II.  Décision de la Section de la protection des réfugiés

[18]  Le 14 mars 2019, après une audience d’une journée, la SPR a rejeté la demande d’asile de M. Mohamed.

[19]  La SPR a conclu que M. Mohamed n’avait pas prouvé qu’il avait qualité de réfugié au sens de la Convention ni celle de personne à protéger. Plus précisément, la SPR a conclu qu’il n’avait pas établi son identité ni le fondement de sa demande d’asile. La SPR a conclu que toute l’histoire de M. Mohamed n’était ni crédible ni digne de foi.
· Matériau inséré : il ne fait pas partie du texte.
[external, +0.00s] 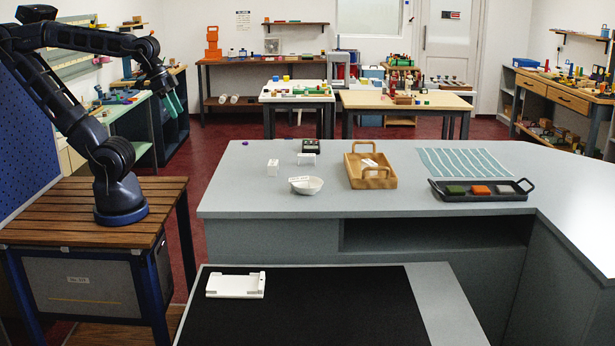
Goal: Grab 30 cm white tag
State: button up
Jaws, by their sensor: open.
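My gripper (175,103) is at the upper left, high above the floor and left of the grey counter, fingers pointing down, open and empty. Several small white items could be the tag, but no "30 cm" print is readable. A small white card (306,159) stands in front of a dark box with coloured marks. A white upright piece (272,168) stands to its left. A white bowl (306,187) has a pale label at its rim. A white piece (369,163) lies in the wooden tray. My gripper is apart from all of them.
The grey counter (240,205) also bears the wooden tray (383,182), a striped pale-green sheet (463,161) and a black tray (508,196) with three coloured swatches. A white holder (236,285) lies on a black mat (330,310) in front.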

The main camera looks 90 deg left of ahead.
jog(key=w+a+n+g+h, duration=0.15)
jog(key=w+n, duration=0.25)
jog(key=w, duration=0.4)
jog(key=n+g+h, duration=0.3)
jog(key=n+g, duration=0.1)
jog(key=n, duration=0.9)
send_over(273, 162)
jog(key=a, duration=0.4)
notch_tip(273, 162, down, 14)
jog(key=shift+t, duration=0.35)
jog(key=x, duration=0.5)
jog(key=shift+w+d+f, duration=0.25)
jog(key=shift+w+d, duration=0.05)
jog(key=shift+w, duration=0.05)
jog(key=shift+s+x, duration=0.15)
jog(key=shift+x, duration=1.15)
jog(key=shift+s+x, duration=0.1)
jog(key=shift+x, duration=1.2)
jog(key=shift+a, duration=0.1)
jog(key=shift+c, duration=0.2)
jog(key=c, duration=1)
[20]  La SPR a constaté que M. Mohamed n’avait pas de passeport. Il lui a été demandé de prouver son identité par d’autres moyens. La SPR a conclu que la présomption de véracité avait été réfutée en raison de graves préoccupations relatives à la crédibilité de M. Mohamed et du témoin. La SPR a également souligné que M. Mohamed a admis avoir menti au sujet de son appartenance à un clan à trois occasions distinctes dans des procédures de demande d’asile. Elle estime que son explication – qu’il craignait d’être renvoyé comme membre d’un clan majoritaire s’il disait la vérité – était déraisonnable, car elle démontrait une tendance à la fraude en matière d’immigration.

[21]  La SPR a conclu que cette déclaration inexacte antérieure minait la prétention d’appartenance à un clan de M. Mohamed, dont les renseignements qu’il a fournis à la Loyan Foundation qui constituent le fondement de la lettre de recommandation de cette dernière. La SPR n’a donc accordé aucun poids à la lettre de la fondation parce qu’elle ne faisait que confirmer l’appartenance de M. Mohamed à un clan sur la base de la déclaration de M. Mohamed lui‑même.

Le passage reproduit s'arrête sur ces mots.